Recorded robot episodes:
▶

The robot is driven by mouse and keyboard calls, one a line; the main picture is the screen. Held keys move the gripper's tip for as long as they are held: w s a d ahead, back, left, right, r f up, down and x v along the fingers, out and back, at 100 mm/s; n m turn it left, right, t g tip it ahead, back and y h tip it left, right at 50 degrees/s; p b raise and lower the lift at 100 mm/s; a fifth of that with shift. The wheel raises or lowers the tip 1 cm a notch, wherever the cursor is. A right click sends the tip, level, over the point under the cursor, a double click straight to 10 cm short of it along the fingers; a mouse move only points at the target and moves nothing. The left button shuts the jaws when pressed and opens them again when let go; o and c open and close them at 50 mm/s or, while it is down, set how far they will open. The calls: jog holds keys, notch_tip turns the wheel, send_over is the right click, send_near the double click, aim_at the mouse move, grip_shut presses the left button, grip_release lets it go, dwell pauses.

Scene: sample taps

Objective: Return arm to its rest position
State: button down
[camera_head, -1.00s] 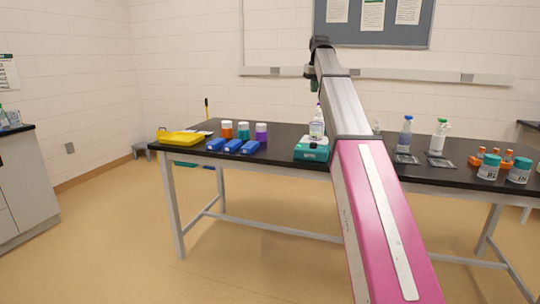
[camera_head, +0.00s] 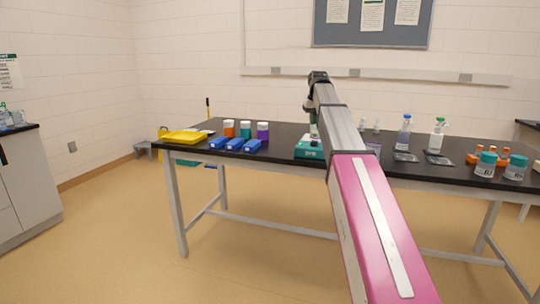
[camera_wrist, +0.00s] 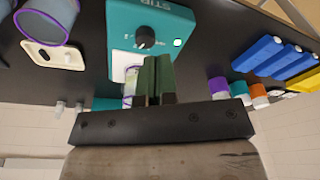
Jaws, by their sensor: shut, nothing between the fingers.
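My arm reaches out over the black table (camera_head: 460,172) in the head view, with its wrist bent down at the far end. My gripper (camera_head: 311,106) points down above and behind the teal stirrer (camera_head: 309,148). In the wrist view my gripper (camera_wrist: 155,78) has its two dark green fingers together with nothing between them. The stirrer (camera_wrist: 150,30) with its black knob shows just beyond the fingertips there; I cannot tell the exact gap. A bottle (camera_wrist: 129,88) is partly hidden behind the fingers.
Blue blocks (camera_head: 235,144), capped jars (camera_head: 245,130) and a yellow tray (camera_head: 185,137) are at the left. Bottles (camera_head: 437,136), teal-lidded jars (camera_head: 486,165) and an orange rack (camera_head: 488,156) are at the right. A purple-rimmed beaker (camera_wrist: 50,15) is near the stirrer. Air above the table is open.

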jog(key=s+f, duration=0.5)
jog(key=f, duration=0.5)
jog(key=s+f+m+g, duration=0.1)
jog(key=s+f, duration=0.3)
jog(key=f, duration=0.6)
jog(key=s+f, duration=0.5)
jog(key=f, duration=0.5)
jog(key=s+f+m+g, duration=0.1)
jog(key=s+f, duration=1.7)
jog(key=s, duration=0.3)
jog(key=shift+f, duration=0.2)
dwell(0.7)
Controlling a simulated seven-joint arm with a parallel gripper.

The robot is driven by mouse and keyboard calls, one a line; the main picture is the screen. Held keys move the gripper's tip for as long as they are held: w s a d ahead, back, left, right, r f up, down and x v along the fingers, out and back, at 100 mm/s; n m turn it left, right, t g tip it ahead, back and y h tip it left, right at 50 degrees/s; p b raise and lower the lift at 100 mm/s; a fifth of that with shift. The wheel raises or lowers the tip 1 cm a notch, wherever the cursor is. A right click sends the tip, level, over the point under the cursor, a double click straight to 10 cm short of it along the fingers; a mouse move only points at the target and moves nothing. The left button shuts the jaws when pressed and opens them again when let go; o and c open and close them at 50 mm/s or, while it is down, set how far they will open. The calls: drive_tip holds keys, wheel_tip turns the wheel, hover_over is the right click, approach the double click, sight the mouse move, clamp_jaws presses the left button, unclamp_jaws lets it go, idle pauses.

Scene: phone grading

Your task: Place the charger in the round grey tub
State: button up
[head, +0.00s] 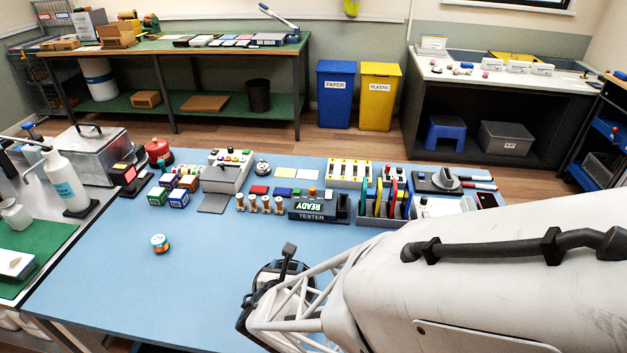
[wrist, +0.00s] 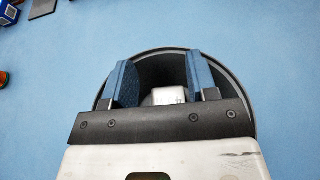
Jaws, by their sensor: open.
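The round grey tub (wrist: 232,84) is under my gripper in the wrist view, its rim curving around both fingers. My gripper (wrist: 157,64) is open, with its two blue fingers apart over the tub's dark inside. A small pale block, which looks like the charger (wrist: 168,96), shows between the fingers within the tub's outline. The gripper's edge hides its near part, and I cannot tell whether it touches the tub's floor. In the head view my arm hides most of this area.
The blue table (head: 110,290) is clear at the front left, except for a small striped roll (head: 160,243). A tester (head: 318,208), a rack with coloured plates (head: 385,203) and several small boxes (head: 178,198) stand along the back. A white bottle (head: 66,184) stands at left.

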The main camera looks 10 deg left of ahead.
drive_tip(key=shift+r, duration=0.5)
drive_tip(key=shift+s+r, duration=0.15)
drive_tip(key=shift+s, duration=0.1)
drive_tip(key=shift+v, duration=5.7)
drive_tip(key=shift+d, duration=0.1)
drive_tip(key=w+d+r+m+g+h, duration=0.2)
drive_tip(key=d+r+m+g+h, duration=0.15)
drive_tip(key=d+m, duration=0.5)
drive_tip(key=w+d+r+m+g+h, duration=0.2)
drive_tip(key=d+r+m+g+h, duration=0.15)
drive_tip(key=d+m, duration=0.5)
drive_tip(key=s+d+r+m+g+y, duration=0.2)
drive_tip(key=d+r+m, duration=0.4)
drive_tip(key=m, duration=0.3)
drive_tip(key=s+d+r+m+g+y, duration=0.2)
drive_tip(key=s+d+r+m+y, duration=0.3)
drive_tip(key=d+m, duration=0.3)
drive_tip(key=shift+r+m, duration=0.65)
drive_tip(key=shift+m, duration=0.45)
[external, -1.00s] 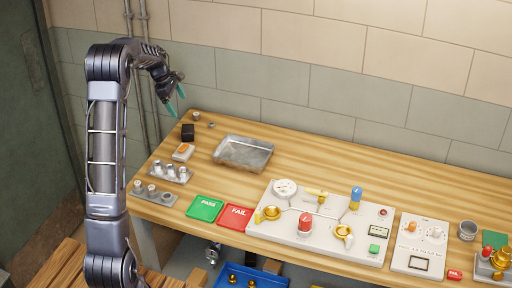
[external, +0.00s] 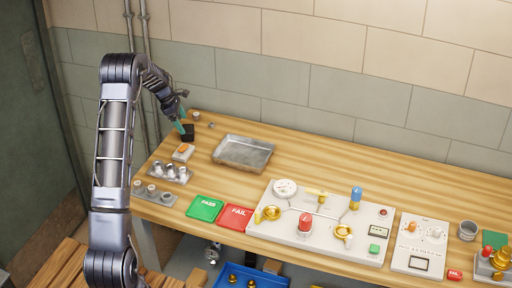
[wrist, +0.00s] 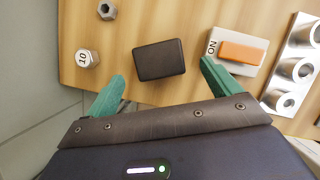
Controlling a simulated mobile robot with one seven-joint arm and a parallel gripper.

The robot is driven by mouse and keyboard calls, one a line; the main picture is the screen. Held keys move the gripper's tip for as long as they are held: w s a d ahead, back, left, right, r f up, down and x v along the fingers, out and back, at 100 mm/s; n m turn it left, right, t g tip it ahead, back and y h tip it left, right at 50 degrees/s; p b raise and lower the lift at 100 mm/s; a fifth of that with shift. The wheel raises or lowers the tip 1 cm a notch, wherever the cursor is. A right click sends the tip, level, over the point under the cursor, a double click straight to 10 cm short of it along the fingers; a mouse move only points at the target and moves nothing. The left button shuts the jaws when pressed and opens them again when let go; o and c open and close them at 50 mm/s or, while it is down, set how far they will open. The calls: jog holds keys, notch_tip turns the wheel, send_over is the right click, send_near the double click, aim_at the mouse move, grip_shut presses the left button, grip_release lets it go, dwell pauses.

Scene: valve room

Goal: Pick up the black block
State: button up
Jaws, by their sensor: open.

◀

- Exercise aim:
The word "joint" appears in how many lines of the records? Give the number only.

- Complete answer:
2